What does this all mean for the Texas Rangers?  I can’t say they will regress back to the old poor pitching squad of yesteryear, but I certainly think the team will suffer greatly if Mike Maddux departs.  As today’s MLB is strongly built on pitching, the Rangers would be losing their not-so-secret weapon if Mike Maddux was to jump ship.  This is a loss that the team most cannot afford to occur.  All else being equal, retaining Mike Maddux in my opinion is more important than having C.J. Wilson on the squad.  This is the value of Mike Maddux.  But after giving Maddux the biggest coach’s contract to come Texas, there is little the Rangers can do to keep Mike Maddux as they cannot offer him a promotion.  Nolan Ryan would need to be very creative if he had hoped to keep his pitching coach.  But at the end of the day, money is one factor.  Job title is another.  The Rangers clearly have realized this as they granted teams permission to talk to Mike Maddux.  While showing good faith in rewarding their pitching coach for a job well done, the team is likely shooting itself in the foot and risking its long-term viability if Mike Maddux does end up leaving.

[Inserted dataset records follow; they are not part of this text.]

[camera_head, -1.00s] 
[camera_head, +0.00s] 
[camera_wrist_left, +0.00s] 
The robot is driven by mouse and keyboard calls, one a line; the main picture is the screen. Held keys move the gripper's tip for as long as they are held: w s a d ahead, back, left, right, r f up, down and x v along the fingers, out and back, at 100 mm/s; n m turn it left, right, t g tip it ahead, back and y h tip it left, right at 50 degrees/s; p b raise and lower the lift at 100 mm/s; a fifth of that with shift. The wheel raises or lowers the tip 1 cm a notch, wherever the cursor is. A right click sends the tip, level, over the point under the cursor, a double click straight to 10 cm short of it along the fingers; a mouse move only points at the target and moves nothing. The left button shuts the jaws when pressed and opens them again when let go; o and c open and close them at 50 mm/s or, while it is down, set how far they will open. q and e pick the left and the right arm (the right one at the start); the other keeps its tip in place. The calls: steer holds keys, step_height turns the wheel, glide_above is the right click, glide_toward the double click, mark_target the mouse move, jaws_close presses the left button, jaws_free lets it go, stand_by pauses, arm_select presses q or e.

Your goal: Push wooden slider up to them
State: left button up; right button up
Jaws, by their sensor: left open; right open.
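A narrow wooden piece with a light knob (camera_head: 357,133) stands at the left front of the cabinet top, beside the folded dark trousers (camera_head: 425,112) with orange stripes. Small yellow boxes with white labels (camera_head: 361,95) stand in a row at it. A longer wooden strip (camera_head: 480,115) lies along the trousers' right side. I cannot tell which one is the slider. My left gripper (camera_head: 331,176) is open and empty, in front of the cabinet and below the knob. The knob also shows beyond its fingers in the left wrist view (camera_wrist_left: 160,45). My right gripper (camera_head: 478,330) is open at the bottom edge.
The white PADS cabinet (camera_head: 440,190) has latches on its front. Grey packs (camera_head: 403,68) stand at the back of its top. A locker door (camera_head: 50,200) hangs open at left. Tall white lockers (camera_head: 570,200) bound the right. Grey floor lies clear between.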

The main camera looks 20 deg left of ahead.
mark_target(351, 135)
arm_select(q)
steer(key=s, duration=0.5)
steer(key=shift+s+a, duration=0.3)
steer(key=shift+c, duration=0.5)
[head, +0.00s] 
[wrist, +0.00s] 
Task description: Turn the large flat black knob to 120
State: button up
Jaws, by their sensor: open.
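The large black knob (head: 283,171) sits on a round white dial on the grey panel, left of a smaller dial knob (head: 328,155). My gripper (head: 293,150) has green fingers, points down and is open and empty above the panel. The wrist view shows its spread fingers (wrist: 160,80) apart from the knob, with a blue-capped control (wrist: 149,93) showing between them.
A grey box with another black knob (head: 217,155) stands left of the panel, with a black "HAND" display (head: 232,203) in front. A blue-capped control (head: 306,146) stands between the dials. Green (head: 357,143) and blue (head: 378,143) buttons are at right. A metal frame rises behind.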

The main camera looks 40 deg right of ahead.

I expect Mike Maddux to be successful wherever he goes.  If he joins the Cubs or Red Sox, it is almost guaranteed that the team will have a fantastic pitching staff.  Will the rest of the team excel and contend?  A good question, which will come down to whether Mike Maddux surrounds himself with smart coaches as a manager.  For the 50-year old Maddux with the younger brother who is a future hall-of-famer, he is clearly building his own legacy in the game.  My expectation is that we will have an announcement in the next 7-10 days,  confirming Mike Maddux as the new manager for either the Cubs or Red Sox.  If that is the case, expect those teams to be playoff regulars in the near future.  In the same token, expect the Rangers run of World Series appearances to end as soon as Mike Maddux to leave.  He may not have been their everything, but should he depart, the secret weapon of the Rangers will disappear as well.  Good luck to Mike Maddux:  he has exciting but difficult decisions to make in the near future.